Hop up the short blocky slab 5.4 past one bolt. Skip left at the top of the slab to the second wall which is set back 8 feet. Hop up the upper section past 5 bolts (bolt 2 is suspect. It is set well but may be in a thick plate that is hollow behind it, 5.4 in that area) Continue up past 3 more bolts, 5.7 crux at 4th bolt of upper slab where moves thin out and become a little reachy. Good easy to moderate lead.
Park 1 mile west of the Beige Siphon Tube in the paved wide spot next to the road. Same as for Sign Crack, Paradigm Shift, Beer Slabs, and Disney Chimney. Hike east up the talus from the parking to some broken slabs 30 feet right of Disney Chimney. Rap bolts are in the best place offered by the rock. They are set back 6 feet behind the top of the climb. One doubled rope rap to bottom. If you don't like the anchors, there is a solid tree 25 feet up and to the right. If you check the beta photo under Paradigm Shift that shows several climbs, this route is just out of the photo to the right.
6 bolts, 2 bolt anchor. Did not see much in the way of removable protection.

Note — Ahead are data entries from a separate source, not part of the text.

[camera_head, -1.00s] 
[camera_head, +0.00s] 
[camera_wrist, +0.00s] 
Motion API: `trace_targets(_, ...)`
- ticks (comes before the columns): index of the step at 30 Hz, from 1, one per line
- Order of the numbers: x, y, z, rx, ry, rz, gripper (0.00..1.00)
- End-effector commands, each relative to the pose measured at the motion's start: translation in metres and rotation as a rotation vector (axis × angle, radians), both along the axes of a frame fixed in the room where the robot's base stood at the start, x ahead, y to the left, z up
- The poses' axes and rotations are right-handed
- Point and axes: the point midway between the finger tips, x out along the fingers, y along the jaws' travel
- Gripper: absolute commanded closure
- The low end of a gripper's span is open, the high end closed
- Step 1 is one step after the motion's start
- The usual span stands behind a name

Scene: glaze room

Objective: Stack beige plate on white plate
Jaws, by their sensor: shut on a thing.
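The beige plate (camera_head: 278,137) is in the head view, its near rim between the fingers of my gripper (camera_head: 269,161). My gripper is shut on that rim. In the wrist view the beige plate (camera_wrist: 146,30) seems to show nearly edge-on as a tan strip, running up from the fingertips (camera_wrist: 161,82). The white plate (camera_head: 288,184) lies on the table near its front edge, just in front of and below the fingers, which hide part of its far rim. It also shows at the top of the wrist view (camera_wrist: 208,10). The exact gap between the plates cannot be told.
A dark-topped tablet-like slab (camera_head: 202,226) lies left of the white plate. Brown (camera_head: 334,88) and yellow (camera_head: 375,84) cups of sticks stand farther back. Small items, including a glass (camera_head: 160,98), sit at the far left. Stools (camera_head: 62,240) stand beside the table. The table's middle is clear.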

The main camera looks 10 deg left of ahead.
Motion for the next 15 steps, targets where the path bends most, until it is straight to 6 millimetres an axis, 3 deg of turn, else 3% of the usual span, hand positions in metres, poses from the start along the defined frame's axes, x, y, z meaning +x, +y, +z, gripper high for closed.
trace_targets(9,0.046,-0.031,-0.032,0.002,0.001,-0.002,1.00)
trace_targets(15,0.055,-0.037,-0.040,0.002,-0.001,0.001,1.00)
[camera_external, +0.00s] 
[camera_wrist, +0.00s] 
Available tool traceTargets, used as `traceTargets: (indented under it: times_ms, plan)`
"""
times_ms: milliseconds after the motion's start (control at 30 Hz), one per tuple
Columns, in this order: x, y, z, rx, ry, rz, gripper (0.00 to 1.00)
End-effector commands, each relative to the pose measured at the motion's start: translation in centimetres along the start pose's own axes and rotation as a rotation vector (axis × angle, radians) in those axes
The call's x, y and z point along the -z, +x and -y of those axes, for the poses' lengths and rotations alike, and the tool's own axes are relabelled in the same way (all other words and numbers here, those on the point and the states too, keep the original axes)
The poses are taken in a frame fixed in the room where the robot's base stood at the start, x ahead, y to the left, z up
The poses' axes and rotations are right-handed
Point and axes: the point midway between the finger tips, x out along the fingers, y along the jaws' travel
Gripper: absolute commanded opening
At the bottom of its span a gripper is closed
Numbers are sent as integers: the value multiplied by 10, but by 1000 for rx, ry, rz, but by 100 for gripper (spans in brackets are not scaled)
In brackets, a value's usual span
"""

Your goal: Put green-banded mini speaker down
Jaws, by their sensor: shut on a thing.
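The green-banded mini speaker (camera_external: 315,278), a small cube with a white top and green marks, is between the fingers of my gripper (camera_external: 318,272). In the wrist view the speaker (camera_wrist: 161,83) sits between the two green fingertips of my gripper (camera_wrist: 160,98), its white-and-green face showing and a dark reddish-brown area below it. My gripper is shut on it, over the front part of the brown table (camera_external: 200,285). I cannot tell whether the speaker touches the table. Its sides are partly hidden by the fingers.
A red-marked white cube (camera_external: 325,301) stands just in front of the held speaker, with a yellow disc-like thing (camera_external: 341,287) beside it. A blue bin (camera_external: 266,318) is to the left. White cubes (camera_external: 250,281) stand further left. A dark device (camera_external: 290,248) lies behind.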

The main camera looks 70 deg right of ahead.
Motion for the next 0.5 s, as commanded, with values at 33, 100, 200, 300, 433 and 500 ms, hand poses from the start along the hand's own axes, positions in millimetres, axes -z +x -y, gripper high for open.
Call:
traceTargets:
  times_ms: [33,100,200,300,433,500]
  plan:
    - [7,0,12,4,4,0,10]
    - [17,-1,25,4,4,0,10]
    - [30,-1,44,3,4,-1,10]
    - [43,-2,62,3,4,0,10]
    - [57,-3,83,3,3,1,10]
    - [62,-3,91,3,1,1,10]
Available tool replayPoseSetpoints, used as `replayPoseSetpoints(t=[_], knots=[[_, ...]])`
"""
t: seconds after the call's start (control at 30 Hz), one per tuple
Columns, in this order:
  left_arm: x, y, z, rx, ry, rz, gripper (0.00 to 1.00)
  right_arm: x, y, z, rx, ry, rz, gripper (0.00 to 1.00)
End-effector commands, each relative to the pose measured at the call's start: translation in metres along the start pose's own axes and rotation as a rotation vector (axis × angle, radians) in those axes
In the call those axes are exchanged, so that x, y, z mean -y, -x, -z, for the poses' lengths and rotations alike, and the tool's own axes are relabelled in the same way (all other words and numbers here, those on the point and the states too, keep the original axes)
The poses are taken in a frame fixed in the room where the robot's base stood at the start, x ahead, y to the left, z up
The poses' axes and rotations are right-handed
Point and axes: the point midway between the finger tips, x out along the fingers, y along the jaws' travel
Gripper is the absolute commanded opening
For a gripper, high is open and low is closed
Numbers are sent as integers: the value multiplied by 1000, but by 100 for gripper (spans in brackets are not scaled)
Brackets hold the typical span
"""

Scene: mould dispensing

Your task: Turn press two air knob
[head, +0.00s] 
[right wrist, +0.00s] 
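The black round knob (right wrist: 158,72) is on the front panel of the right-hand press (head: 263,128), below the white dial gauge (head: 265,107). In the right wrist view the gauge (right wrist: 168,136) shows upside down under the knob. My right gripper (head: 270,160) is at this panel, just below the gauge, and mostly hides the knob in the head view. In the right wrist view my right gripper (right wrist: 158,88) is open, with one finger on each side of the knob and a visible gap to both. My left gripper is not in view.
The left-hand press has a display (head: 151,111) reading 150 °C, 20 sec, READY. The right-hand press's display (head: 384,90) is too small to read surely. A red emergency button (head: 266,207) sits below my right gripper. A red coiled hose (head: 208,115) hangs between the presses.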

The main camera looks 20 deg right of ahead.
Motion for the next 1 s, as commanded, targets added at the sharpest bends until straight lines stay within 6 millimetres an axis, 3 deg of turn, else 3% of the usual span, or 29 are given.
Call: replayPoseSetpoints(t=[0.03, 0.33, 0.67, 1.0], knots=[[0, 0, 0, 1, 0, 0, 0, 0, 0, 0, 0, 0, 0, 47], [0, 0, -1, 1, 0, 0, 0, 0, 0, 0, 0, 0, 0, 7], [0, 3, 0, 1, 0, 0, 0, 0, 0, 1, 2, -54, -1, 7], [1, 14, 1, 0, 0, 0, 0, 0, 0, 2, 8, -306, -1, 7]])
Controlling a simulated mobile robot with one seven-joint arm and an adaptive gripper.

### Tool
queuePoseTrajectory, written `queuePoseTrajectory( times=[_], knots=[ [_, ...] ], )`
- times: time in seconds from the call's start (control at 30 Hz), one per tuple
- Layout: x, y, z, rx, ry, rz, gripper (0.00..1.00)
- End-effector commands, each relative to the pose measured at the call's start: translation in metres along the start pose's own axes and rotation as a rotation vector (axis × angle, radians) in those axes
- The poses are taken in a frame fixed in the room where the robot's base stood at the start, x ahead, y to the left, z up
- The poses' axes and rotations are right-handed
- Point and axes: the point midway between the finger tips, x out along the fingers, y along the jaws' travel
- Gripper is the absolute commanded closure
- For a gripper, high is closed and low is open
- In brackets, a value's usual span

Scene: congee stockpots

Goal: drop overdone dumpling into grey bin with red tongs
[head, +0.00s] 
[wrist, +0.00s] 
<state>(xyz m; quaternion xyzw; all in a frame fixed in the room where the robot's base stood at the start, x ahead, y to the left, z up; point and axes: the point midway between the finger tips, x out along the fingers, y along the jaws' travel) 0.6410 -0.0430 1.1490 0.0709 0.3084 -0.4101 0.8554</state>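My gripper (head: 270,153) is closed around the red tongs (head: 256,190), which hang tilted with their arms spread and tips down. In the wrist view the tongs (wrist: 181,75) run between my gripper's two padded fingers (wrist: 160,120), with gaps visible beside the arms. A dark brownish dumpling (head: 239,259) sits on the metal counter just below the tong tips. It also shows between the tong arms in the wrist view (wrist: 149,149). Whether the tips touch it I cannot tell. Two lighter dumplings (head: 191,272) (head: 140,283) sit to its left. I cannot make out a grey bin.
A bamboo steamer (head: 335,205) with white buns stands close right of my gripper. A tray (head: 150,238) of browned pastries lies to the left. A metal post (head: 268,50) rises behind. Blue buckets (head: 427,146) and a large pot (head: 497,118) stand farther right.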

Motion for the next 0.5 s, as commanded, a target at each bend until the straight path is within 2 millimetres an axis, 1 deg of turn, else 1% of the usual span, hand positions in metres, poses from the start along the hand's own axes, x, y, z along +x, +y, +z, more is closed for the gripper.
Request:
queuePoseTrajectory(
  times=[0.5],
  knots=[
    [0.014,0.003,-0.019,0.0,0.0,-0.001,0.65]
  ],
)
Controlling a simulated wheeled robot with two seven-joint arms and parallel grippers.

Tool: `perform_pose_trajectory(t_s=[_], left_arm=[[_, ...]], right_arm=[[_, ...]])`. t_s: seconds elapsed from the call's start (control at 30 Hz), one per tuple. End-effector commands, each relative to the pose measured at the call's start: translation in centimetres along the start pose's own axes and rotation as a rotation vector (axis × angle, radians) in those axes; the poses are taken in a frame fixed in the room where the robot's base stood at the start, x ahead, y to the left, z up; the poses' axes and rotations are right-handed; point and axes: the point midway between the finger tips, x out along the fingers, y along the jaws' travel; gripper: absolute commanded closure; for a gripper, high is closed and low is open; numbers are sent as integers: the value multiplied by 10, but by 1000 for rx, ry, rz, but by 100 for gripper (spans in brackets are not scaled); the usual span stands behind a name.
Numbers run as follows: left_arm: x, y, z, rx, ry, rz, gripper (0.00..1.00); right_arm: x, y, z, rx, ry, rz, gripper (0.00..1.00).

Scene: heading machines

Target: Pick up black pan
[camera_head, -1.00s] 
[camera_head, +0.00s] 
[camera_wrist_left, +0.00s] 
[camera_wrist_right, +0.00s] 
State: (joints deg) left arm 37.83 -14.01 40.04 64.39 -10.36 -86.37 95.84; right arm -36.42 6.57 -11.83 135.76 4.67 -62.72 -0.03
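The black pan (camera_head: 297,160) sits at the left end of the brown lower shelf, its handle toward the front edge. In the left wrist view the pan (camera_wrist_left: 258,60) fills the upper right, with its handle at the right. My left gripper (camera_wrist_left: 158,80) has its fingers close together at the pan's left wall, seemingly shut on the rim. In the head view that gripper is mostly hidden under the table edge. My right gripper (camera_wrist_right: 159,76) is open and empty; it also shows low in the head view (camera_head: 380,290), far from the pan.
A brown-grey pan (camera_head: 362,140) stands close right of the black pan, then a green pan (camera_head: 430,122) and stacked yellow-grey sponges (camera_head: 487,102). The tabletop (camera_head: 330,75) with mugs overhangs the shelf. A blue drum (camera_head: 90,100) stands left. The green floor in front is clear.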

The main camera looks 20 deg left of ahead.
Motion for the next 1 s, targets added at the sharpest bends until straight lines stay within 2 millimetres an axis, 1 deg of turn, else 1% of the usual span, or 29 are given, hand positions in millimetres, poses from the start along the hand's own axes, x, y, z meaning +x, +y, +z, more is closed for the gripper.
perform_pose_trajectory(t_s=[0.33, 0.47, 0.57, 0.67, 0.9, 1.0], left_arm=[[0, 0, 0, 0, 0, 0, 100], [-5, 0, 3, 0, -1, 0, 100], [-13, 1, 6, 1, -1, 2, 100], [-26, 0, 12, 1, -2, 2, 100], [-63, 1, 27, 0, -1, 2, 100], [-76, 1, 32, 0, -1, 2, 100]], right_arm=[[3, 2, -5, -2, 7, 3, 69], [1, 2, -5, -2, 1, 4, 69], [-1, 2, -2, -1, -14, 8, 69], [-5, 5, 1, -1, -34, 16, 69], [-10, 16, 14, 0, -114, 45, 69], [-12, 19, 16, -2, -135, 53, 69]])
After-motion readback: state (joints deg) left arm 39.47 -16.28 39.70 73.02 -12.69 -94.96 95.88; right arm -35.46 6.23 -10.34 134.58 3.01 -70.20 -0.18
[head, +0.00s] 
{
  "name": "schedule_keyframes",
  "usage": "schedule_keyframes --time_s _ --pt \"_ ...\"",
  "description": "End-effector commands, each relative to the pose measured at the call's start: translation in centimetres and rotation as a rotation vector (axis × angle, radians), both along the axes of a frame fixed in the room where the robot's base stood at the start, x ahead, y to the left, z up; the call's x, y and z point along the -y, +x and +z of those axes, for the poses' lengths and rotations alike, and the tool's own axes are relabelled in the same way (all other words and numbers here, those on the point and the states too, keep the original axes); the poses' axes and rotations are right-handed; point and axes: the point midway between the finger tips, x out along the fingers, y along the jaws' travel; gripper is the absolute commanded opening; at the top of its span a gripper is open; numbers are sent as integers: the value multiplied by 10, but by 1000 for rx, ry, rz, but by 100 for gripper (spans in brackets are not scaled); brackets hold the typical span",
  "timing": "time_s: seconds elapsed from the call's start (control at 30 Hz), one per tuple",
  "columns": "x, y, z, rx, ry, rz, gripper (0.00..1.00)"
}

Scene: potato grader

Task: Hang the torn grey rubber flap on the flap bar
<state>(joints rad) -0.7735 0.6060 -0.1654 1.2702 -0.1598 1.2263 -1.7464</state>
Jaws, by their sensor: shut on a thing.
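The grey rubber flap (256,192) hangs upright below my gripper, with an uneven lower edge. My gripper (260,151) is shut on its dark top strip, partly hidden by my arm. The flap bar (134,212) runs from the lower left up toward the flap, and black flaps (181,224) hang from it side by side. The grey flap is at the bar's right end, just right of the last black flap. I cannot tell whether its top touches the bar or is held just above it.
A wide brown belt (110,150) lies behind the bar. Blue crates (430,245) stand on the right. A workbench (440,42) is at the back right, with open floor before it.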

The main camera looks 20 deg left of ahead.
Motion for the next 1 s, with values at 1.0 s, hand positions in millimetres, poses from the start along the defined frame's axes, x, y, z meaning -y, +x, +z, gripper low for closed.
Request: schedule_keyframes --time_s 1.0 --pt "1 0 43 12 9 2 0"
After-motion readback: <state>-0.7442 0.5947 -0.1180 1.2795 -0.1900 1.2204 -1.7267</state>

Bottom of Hop Skip and a Jump.
|Comments on Hop Skip and a Jump
|By allen simons|
Nov 8, 2008
Funny commentary, really. Yeah, this route was kind of put up for the beginning leader, hence the first bolt down low. As far as the anchors, they are in the best place possible. Nothing close to the edge seemed solid enough to me when I set them, so they are back 10 feet. Their position makes top roping the route difficult without and extension sling and I agree, pulling the rope after the rappel is a little stiffer than most routes. I still think it a fun route however. allen
|By John Marsella|
From: Berthoud, CO
Oct 9, 2012
Replaced tree rap station with webbing. Removed frayed tat.